Sonnet 73, That Time of Year When Thou Mayst in Me Behold

That time of year thou mayst in me behold
When yellow leaves, or none, or few, do hang
Upon those boughs which shake against the cold,
Bare ruin’d choirs, where late the sweet birds sang.
In me thou see’st the twilight of such day
As after sunset fadeth in the west,
Which by and by black night doth take away,
Death’s second self, that seals up all in rest.
In me thou see’st the glowing of such fire
That on the ashes of his youth doth lie,
As the death-bed whereon it must expire,
Consum’d with that which it was nourish’d by.
This thou perceiv’st, which makes thy love more strong,
To love that well which thou must leave ere long.

—–

It’s late spring in Delhi, which means the leaves are falling from the trees. Yellow leaves, and gold gather on the streets, pile on curbsides in drifts. The flowers that the city plants in the parks so that that were in full bloom in February and early March, are now growing spindly as stalks lean into each other, heads droop, and their bodies begin to turn to seed. The seeds are their gift for the future, the brown, withered looking things that hold the future generosities of spring. After the six or eight weeks of flowers, fall arrives. Then the months of monsoon–the floods of rain.

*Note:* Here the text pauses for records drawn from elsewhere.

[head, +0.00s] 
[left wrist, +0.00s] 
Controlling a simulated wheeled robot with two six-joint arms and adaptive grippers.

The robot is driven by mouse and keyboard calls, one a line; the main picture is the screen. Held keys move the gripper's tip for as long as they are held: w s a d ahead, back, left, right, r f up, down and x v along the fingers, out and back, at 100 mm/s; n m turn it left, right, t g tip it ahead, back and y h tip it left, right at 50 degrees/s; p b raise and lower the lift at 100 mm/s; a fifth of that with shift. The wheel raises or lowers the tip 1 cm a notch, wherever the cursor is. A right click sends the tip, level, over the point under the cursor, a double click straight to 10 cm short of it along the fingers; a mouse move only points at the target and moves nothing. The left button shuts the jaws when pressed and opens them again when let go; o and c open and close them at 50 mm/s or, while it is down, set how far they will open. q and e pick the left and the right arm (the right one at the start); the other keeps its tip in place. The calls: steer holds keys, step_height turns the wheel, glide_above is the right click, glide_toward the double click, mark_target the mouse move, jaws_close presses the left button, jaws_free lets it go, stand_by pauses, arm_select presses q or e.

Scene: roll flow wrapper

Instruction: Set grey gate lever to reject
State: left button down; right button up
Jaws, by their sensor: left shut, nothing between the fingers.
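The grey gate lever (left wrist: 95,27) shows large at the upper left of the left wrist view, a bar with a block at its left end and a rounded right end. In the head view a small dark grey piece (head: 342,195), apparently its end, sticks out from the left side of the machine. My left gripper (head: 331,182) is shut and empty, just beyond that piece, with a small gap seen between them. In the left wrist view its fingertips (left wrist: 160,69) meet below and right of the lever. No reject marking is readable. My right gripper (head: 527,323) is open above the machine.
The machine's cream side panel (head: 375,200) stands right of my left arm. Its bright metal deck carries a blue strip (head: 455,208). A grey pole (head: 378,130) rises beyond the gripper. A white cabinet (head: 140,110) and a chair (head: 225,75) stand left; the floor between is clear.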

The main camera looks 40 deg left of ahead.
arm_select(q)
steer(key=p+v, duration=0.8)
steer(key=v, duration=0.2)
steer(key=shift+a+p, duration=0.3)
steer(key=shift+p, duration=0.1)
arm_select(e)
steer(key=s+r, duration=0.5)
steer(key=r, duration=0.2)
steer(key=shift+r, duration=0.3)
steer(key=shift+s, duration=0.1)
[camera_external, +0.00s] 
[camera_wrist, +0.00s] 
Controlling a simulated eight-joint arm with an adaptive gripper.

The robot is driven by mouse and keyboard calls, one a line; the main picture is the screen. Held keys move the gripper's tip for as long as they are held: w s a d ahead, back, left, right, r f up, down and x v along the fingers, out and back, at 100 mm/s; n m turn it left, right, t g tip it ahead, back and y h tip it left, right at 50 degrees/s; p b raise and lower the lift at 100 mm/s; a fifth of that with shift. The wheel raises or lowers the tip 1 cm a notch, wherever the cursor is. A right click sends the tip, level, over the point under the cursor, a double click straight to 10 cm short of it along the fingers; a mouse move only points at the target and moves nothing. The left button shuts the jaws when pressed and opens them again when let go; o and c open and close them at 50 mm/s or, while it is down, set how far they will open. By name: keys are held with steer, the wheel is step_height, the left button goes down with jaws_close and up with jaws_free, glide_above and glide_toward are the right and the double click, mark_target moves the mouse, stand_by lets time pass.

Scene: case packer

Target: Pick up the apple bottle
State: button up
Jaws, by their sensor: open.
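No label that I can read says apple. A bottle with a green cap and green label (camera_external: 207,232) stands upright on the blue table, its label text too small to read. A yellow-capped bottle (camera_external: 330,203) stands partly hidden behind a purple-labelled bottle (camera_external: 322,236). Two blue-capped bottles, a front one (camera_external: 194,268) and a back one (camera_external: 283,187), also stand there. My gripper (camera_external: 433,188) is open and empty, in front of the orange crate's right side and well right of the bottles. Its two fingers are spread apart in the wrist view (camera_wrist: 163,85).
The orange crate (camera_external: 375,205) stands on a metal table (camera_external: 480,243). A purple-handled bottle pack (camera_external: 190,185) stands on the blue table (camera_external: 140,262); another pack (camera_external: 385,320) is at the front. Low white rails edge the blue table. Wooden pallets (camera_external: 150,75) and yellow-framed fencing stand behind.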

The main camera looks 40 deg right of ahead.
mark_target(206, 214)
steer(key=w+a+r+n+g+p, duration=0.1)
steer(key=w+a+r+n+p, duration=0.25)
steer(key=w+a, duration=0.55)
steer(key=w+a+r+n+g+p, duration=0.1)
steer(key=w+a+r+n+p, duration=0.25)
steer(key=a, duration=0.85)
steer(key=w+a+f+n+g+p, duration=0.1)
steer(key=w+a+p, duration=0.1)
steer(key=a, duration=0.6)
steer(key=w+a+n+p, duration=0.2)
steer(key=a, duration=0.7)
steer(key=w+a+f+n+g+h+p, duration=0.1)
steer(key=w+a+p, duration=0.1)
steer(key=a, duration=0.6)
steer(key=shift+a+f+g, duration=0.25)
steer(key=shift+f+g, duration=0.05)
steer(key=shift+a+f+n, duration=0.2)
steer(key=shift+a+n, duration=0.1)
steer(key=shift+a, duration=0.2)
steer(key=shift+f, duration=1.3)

That’s the season we’re in now, the season between seasons–between the dry and the wet.

When I was attending what was then called Bethel College in St. Paul, MN, my poetry teacher read Shakespeare’s 73 sonnet to us, and asked us to go out and look at the fall leaves–the fiery Dutch elms that grow in profusion throughout the city’s streets, and that crowd along the Mississippi’s river banks. Leave your books, she suggested, and go out and notice them before they are gone. They don’t last long.

A native of southern California, I knew what it felt like to live through the Twin Cities long months of winter’s color deprivation and cold that followed September’s autumn.  For the most part, it seemed to me that Minnesotans loved their snowy winters. I had  heard various people I met there describe how they looked forward to winters–the snowshoeing and cross country skiing, the briskness in the air. But coming from the land of sun, where winters didn’t usually require much more than a light jacket and shoes that covered the toes, that anticipatory attitude was difficult for me to understand. I hadn’t learned to ski or skate, and for me getting bound up in sweaters and mittens, hats, thick socks any time you went out wasn’t something I looked forward to. Change is interesting, but I truly missed the freedom of wandering outside for a stroll, run, or bike ride. So, I followed my teacher’s suggestion, and went out to walk through trees on campus, and visited other campuses along Snelling Ave. whose campuses were thick with trees. I went down by the Mississippi as she suggested. It was glorious–all that color shining in the myriad leaves. All that sugar burning inside them as temperatures turned. The whole world a flame. As my teacher said, the trees were all the more beautiful, for knowing what would come next.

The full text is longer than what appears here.